Tuesday, November 16, 2010

White House works to continue the Iraq War

A special envoy from President Barack Obama raised the possibility in a secret meeting with senior Iraqi military and civilian officials in Baghdad Sep. 23 that his administration would leave more than 15,000 combat troops in Iraq after the 2011 deadline for U.S. withdrawal, according to a senior Iraqi intelligence official familiar with the details of the meeting.
But the White House official, Puneet Talwar, special assistant to the president and senior director for the Gulf States, Iran and Iraq on the National Security Council (NSC) staff, said the deployment would have to be handled in a way that was consistent the president's pledge to withdraw U.S. troops completely from Iraq under the 2008 agreement, the official said.

The above is from Gareth Porter's "U.S. Envoy Secretly Offered Troops in Iraq after 2011" (IPS). It's probably one of the most important articles of the week so look for it to be roundly ignored. If pressed, it may be turned into an aside but never anything more. We're not supposed to notice reality and certainly not supposed to call out the Christ-child as the liar he is (see "TV: Hermetically sealed 'independent' media" for one reason why). It's more important for some to cover and lie than to end an illegal war. Notice who made the offer -- NSC. NSC? The militarization of diplomacy, as we've repeatedly pointed out, is being done by the NSC. That's why the new US Ambassador to Iraq was selected. It's why, while Barack's silent on the targeting of Iraqi Christians, the NSC has now issued two statements this month decrying the targeting. It goes back to who Barack tasked the issue of Iraq to after the 2008 elections and before he was sworn in -- a known liar who far too many treated as a sympathetic figure. Porter tells more truth than many want to hear.

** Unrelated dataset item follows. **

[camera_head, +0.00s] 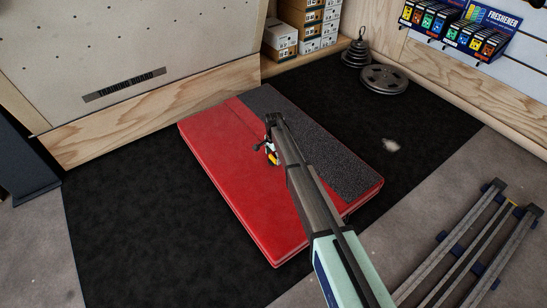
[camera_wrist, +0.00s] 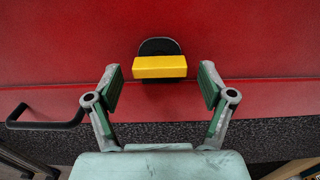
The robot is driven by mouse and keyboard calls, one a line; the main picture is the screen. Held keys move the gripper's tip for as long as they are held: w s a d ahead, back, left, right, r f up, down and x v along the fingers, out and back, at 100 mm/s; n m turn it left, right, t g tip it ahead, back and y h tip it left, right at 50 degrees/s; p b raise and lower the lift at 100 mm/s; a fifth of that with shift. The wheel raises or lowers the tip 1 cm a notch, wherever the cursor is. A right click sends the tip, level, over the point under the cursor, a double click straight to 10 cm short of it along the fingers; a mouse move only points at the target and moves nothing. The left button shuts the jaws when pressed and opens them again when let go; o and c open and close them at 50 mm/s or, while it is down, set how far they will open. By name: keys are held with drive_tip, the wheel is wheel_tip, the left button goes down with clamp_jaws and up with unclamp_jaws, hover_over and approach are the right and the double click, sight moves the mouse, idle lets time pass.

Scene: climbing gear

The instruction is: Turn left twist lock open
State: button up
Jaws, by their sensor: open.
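A twist lock with a yellow bar-shaped knob (camera_wrist: 160,67) on a black rounded base (camera_wrist: 160,46) sits on the red crash pad (camera_wrist: 60,40) in the wrist view. The bar lies crosswise in that picture. My gripper (camera_wrist: 161,78) is open and empty. Its green-padded fingers stand left and right of the knob, with a gap on each side. In the head view my gripper (camera_head: 271,152) is over the middle of the red pad (camera_head: 215,160). A small yellow patch shows there, but I cannot tell whether it is the lock.
A black handle (camera_wrist: 45,124) is at the left of the wrist view. A training board (camera_head: 150,50) stands behind the pad. Weight plates (camera_head: 384,79), shoe boxes (camera_head: 281,36) and a freshener rack (camera_head: 455,30) are at the back. Metal rails (camera_head: 470,250) stand front right. Dark floor left of the pad is clear.

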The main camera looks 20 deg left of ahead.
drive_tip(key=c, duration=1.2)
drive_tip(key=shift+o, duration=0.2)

Meanwhile US paid Hiwa Osman shows up at Rudaw where he launches a broadside on Iraqiya that makes little sense unless you're aware that he served three years (2005 through 2008) as media advisor to Jalal Talabani. Considering the huge screw ups the Kurds may have made in order to save the presidency for Jalal Talabani (see yesterday's snapshot), it's only natural that Osman would attempt to spin in order to shift the focus away from the embarrassment which is his former boss. While that may be understandable, putting Osman on the US payroll is not -- especially when no one bothered to teach him that if you're writing of and citing Jalal, your former boss, it's your obligation to disclose that relationship in your article. Apparently, time is made to teach spying at the Institute for War and Peace Reporting but they forget to teach journalism ethics like disclosure and conflict of interest.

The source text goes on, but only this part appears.